Die Grünen blicken auf eine 30-jährige Parlamentsgeschichte auf Bundesebene und eine 40-jährige Parteigeschichte zurück, wenn man ihre Vorläufer mitberücksichtigt. Die gesellschaftliche Verankerung der Grünen ist ungleich stärker als die Verwurzelung der Piraten im digitalen Milieu und unter den Protestwählern. Der Mensch ist von der digitalen Revolution zwar ebenso betroffen wie von der postmateriellen Revolution, zu der er sich freiwillig bekannte. Doch sind die propagierten Grenzen des Wachstums auf gesellschaftliche Resonanz gestoßen, die in den Neuen Sozialen Bewegungen mündeten. Die digitale Revolution erreicht jeden Einzelnen schnell und langsam zugleich im Alltag; sie breitet sich gleichzeitig so schleichend aus, dass nur Einzelne auf die Vorteile der Digitalisierung verzichten möchten. Doch trotz und mit dem Internet, Bürger und "Digitale Citoyens"

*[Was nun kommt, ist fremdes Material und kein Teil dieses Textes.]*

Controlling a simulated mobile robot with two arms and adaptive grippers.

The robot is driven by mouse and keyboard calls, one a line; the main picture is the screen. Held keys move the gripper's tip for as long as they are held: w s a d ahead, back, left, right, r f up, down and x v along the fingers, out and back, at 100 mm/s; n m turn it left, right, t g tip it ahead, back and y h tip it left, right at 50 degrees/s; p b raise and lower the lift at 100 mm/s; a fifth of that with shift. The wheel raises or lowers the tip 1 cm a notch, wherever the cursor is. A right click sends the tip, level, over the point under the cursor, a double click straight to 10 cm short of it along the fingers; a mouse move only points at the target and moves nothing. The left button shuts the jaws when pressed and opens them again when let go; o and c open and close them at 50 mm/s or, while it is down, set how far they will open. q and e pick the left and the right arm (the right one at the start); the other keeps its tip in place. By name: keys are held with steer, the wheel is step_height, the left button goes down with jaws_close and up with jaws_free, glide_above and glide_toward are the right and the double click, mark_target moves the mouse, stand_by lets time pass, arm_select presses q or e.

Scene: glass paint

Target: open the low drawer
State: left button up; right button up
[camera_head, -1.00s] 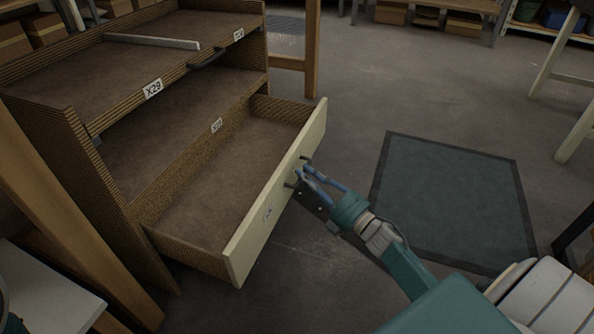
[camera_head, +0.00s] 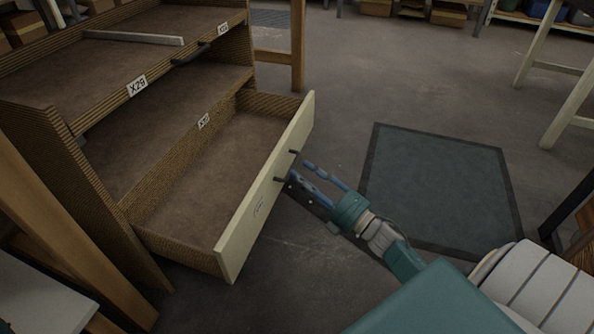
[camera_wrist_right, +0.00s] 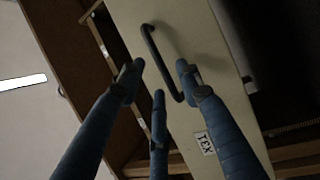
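The low drawer (camera_head: 263,198) stands pulled out from the brown cabinet (camera_head: 75,165), with its empty inside showing. Its pale front panel also shows in the right wrist view (camera_wrist_right: 200,70). The dark bar handle (camera_wrist_right: 160,62) is on that panel, and part of it shows in the head view (camera_head: 280,180). My right gripper (camera_head: 303,173) is in front of the panel by the handle. In the right wrist view its blue fingers (camera_wrist_right: 160,85) are spread apart, with the handle just beyond their tips and nothing gripped. My left gripper is not in view.
Upper shelves carry the labels X29 (camera_head: 137,86) and others, with a dark handle (camera_head: 190,53) on the top one. A dark mat (camera_head: 435,190) lies on the floor to the right. A wooden post (camera_head: 298,45) stands behind the drawer.

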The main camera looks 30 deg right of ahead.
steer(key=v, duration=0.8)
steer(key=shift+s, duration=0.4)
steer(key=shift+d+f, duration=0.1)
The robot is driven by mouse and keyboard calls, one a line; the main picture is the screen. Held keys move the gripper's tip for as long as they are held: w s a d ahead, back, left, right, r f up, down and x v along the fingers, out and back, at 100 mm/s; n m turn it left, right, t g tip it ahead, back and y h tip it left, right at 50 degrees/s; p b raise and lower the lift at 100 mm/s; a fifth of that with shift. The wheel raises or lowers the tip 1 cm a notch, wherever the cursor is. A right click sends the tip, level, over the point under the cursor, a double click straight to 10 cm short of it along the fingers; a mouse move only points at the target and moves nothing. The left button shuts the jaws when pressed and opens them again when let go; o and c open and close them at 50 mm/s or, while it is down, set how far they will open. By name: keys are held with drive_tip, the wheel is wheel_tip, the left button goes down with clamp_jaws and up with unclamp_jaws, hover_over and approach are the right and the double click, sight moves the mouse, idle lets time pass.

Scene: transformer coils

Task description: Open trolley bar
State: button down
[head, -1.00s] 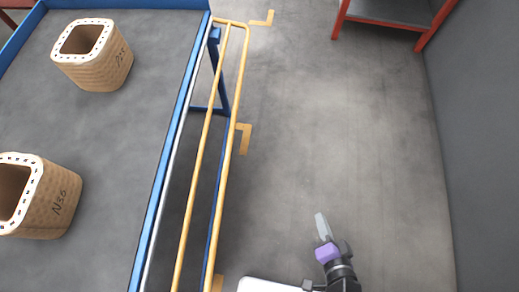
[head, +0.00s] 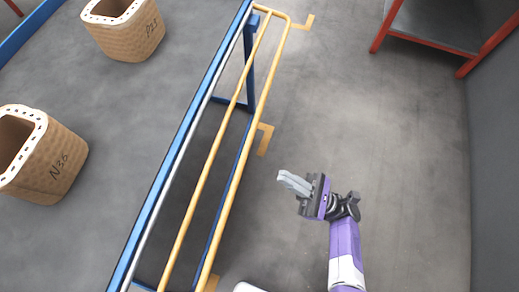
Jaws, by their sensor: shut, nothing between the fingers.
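The trolley's yellow bar (head: 232,185) runs lengthwise along the right side of the blue-framed trolley (head: 150,205). It has two parallel yellow rails joined at the far end. My gripper (head: 281,176) is to the right of the bar, over the grey floor. Its grey fingers are together and point left toward the bar. A clear gap separates them from the bar, and nothing is held.
Two tan coils stand on the trolley's grey top: one marked N36 (head: 58,172) at left, another (head: 135,38) farther back. A red-framed rack (head: 440,30) and a grey wall (head: 499,170) are at right. Yellow floor marks (head: 265,139) lie beside the trolley. Floor between is clear.

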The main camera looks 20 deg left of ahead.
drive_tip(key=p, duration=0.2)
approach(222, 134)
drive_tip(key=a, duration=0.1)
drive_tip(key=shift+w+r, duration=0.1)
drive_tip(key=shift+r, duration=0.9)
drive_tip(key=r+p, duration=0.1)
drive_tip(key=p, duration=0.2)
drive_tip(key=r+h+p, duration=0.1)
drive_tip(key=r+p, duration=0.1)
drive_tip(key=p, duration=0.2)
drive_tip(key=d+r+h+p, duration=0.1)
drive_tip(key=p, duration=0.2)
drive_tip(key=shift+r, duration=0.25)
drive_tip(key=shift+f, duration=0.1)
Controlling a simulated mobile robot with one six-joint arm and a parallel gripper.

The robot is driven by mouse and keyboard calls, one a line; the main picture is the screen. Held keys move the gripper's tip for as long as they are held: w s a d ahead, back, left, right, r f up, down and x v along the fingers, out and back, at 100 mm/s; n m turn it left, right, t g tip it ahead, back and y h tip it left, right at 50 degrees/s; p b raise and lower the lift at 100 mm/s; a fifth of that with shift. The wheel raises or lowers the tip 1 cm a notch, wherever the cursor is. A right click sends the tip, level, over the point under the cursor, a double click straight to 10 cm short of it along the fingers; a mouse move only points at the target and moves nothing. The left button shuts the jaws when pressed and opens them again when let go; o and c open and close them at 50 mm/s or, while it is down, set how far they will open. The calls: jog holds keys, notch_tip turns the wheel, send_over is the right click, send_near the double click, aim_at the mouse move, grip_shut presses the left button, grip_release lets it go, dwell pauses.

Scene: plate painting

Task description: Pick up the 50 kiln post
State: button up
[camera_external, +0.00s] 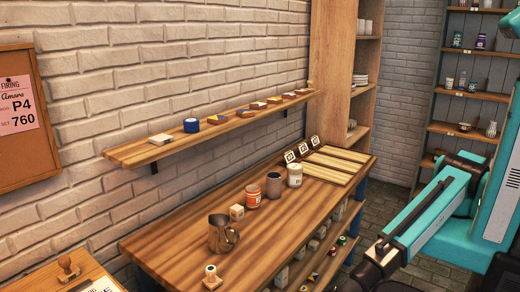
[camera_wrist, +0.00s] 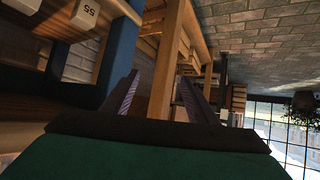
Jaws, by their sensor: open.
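Several pale kiln posts (camera_external: 312,244) stand on a shelf under the workbench, partly hidden by its top. In the wrist view, one pale post (camera_wrist: 84,14) at the top left carries a number that looks like 55. I cannot make out a post marked 50. My gripper (camera_wrist: 158,92) is open and empty, its two dark fingers apart. It points along the bench's side, with the posts to its left. In the external view my gripper is mostly cut off at the bottom edge.
The workbench (camera_external: 262,235) holds a metal pitcher (camera_external: 222,234), cups, stamps and wooden strips. A blue bench leg (camera_wrist: 121,55) and a wooden upright (camera_wrist: 168,65) stand close to my fingers. The floor (camera_external: 425,272) right of the bench is open.

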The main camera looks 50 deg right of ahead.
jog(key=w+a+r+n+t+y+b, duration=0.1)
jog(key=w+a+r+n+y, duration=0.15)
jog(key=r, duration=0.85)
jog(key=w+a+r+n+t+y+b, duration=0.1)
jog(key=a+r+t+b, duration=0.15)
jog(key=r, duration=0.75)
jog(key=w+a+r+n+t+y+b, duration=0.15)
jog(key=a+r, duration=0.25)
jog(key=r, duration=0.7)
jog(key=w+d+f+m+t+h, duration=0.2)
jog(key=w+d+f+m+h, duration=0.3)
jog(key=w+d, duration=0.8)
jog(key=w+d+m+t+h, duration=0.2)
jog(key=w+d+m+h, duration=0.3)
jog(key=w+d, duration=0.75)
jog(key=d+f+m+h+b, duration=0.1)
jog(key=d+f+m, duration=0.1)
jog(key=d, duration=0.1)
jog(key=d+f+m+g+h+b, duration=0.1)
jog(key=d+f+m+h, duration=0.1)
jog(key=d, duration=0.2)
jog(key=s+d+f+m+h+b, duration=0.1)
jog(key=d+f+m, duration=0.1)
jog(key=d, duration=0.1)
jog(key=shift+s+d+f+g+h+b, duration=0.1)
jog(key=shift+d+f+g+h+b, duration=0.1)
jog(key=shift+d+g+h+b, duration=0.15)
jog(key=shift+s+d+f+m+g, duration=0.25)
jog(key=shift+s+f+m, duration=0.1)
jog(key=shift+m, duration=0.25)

Doch die Piraten verschwinden nicht einfach von der politischen Bühne. Sie haben als außerparlamentarische Opposition Politik betrieben und verändert.
Der Politikwissenschaftler Christoph Bieber geht sogar davon aus, dass die Piraten bei sinkenden Mitgliedschaften in den Alt-Parteien Vorreiter eines neuen Typus von Netzwerkparteien seien können – mit flachem Organisationsaufbau und themengebundenen Arbeitseinheiten.